GOAL: Each line of the material below that holds the word "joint" needs to be copied.

PROVIDED RECORDS:
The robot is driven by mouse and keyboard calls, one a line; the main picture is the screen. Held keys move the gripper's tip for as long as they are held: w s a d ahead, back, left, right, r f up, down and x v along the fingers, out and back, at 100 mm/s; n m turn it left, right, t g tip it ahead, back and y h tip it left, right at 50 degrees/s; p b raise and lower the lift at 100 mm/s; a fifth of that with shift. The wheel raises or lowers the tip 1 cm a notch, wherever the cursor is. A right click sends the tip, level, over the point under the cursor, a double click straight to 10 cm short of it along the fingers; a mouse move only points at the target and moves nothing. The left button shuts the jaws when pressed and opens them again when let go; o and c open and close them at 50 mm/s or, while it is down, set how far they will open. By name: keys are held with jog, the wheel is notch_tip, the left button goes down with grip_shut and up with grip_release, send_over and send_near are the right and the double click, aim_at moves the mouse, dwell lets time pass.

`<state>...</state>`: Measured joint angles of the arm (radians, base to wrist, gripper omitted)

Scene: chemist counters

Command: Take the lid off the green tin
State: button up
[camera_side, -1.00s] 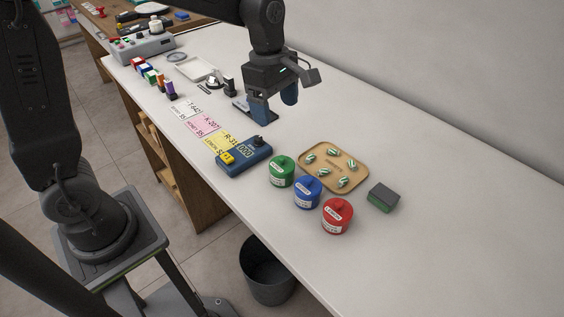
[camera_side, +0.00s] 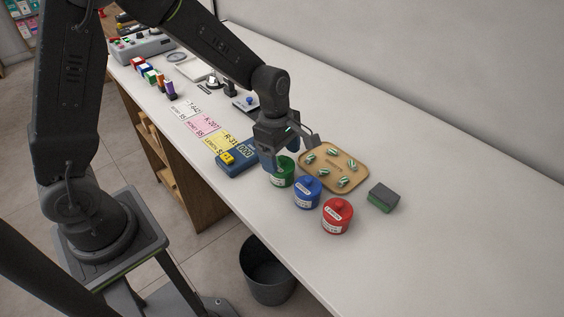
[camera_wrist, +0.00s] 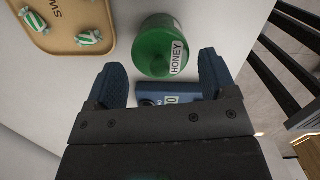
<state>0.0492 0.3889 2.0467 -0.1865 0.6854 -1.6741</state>
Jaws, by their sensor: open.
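The green tin (camera_side: 282,177) stands on the counter, left of a blue tin (camera_side: 307,193) and a red tin (camera_side: 337,216). In the wrist view the green tin (camera_wrist: 158,48) shows its lid with a knob on top and a label reading HONEY. My gripper (camera_side: 276,163) is just above and behind the green tin in the side view, partly hiding its top. In the wrist view its two blue fingers (camera_wrist: 163,80) are apart and empty, with the tin ahead of and between them. The lid is on the tin.
A tan tray (camera_side: 333,168) with several striped sweets lies close behind the tins. A blue device (camera_side: 240,160) with a yellow part is left of the green tin. A green-grey sponge (camera_side: 383,198) lies at the right. The counter's right end is clear.

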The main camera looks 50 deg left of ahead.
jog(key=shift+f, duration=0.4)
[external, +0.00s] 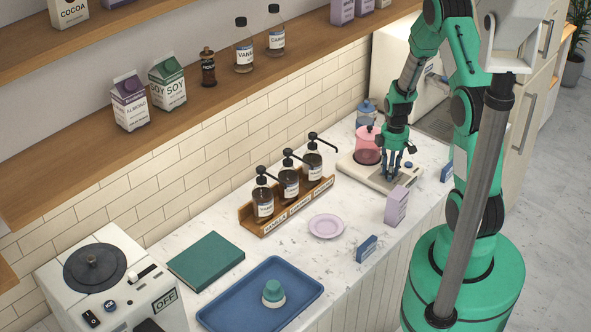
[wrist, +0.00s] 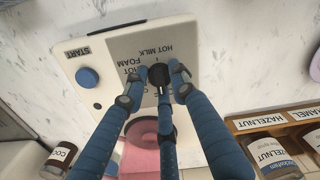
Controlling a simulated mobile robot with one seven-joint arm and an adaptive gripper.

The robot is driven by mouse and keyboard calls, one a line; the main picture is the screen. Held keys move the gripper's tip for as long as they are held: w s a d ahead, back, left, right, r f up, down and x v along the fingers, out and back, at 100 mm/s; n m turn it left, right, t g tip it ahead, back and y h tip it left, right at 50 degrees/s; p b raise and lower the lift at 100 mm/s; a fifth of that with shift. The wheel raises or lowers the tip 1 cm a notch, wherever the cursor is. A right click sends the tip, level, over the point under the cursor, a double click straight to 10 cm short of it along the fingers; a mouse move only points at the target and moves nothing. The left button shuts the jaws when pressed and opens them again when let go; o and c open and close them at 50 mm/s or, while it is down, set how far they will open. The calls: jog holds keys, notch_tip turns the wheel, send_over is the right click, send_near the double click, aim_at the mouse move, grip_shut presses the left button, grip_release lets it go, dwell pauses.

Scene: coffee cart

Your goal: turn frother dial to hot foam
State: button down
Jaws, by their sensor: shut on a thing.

EXERCISE RESULT:
`<state>...</state>`: Measured joint angles of the arm (radians, base to wrist, gripper omitted)
Controlling a simulated mobile robot with one seven-joint arm and an adaptive gripper.

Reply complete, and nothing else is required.